When we look at a scope, we see that it has a range of adjustability and assume that it’ll work as it should throughout this range. But that’s not the case. Inside each modern scope there is a smaller tube called the erector tube. The erector tube often contains the reticle; and as the tube moves up, down, left and right, so does the reticle. So, moving the erector tube is what moves the reticle.
There is a spring or springs that press against the erector tube, making it press against the adjustment knobs, in turn. That spring has a range of movement it goes through as the tube moves. When the tube is up high or far to the right, then a spring or springs that press it against the adjustment knob or knobs are relaxed and can allow the erector tube to move when the gun vibrates, such as with a shot. This is one of the chief causes for “scope shift.” You fire the gun, and the erector tube moves slightly, taking the reticle along with it, of course. On the next shot, the scope will be aiming at a slightly different place. It’ll appear that your scope is wildly throwing the shots around.
This elevation knob is adjusted up to its maximum limit. I recommend not adjusting it higher than the number 3 line on a scope like this to avoid scope shift.

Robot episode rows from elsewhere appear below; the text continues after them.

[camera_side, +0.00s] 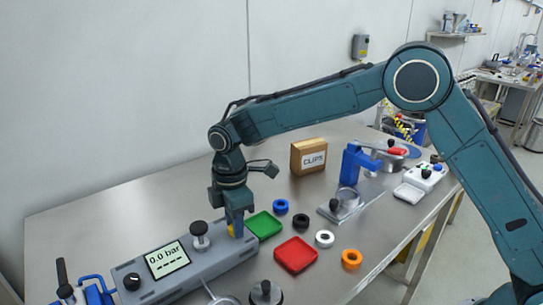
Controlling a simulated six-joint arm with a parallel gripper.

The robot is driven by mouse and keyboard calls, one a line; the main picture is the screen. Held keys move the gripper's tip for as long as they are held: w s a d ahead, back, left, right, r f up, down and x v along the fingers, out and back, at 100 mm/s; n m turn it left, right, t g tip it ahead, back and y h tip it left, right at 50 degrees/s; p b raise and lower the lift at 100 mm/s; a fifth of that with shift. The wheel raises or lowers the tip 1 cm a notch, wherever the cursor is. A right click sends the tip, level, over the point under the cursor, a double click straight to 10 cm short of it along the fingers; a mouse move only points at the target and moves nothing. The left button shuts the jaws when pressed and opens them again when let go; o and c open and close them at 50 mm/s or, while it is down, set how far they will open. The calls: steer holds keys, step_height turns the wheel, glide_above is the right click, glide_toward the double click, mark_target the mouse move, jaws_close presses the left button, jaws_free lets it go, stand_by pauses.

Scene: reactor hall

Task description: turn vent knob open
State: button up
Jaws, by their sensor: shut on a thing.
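A grey pressure unit (190,272) stands at the front left of the table, its display (167,260) reading 0.0 bar. My gripper (236,226) points down at the unit's right end and is shut on a small yellow knob (237,230), which I take for the vent knob. The fingers hide most of it, so its turn angle cannot be read. A black-topped knob (200,237) on a stem stands on the unit left of my gripper. A black dial (132,281) is left of the display.
A green tray (264,225) sits close right of my gripper, with a red tray (295,255) in front of it. Several coloured rings, a blue press (356,165) and a CLIPS box (309,157) stand further right. The table's back left is clear.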

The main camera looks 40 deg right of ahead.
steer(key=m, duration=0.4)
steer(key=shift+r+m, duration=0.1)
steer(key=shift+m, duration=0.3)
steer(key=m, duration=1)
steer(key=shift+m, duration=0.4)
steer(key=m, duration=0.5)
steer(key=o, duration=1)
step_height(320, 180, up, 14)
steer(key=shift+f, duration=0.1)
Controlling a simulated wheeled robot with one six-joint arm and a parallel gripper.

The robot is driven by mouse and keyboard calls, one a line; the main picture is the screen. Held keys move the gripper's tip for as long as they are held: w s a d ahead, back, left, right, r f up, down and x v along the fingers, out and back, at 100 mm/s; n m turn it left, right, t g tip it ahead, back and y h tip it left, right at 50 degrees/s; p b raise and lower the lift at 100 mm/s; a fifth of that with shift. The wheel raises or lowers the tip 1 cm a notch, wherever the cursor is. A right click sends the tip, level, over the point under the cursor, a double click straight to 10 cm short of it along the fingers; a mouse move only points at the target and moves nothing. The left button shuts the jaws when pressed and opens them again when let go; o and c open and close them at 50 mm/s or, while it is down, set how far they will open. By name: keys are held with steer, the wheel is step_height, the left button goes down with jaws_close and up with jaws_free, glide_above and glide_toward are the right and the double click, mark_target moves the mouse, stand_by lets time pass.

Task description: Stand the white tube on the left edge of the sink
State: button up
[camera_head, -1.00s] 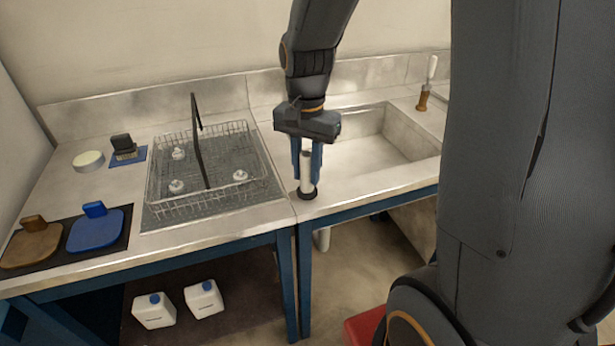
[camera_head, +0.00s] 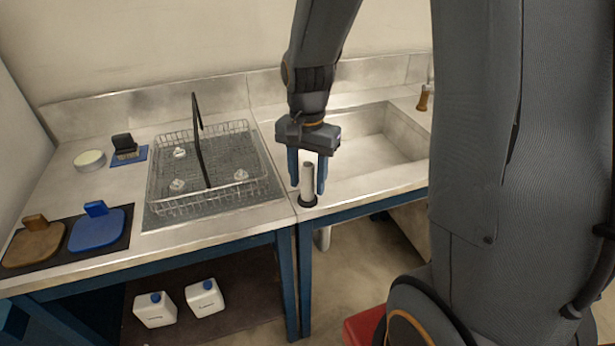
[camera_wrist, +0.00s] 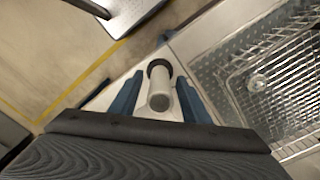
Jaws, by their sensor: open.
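The white tube (camera_head: 308,181) stands upright on a dark round base on the steel rim at the left edge of the sink (camera_head: 383,157), close to the front corner. My gripper (camera_head: 307,184) is open around the tube, with one blue finger on each side and gaps between fingers and tube. In the wrist view the tube (camera_wrist: 160,92) shows end-on between the two fingers (camera_wrist: 157,98), its dark base beyond it.
A wire basket (camera_head: 158,192) with several white pieces and a black handle stands left of the sink. A brown-handled tool (camera_head: 424,98) stands behind the sink at right.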

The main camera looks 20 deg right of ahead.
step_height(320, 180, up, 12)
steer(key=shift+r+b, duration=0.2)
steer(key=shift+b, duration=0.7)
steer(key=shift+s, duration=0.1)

I tell folks that a good rule of thumb is to not adjust their scopes above the 3/4 mark on the elevation knob or past the 3/4 mark on the right windage adjustment. Some scopes can adjust farther than this without a problem; but the closer you stay toward the middle of the range, the better. If your scope doesn’t have knobs like these, you may have to count the actual clicks of adjustment to know where you are.
Is adjusting the scope in the opposite direction (i.e., down or to the left) a problem? No, it isn’t. You can adjust all the way until the adjustments run out in the down and left directions. It doesn’t hurt the scope, nor does it affect accuracy.
So, the scope that you thought had a huge adjustment range turns out not to have as much as you believed. Yet, your airgun (or firearm) needs more adjustment than you have. How do you compensate for the adjustment you no longer have but may need? With a scope mount that adjusts, of course.
Adjustable scope mounts
The purpose of an adjustable scope mount is to align the axis of the scope in a direction different than the scope base on the gun dictates. If all scope bases were aligned with the axis of the barrel, there wouldn’t be a problem, but they aren’t. Adjustable scope mounts can compensate for this, leaving the scope’s internal adjustments to serve the ballistic requirements of the gun in question.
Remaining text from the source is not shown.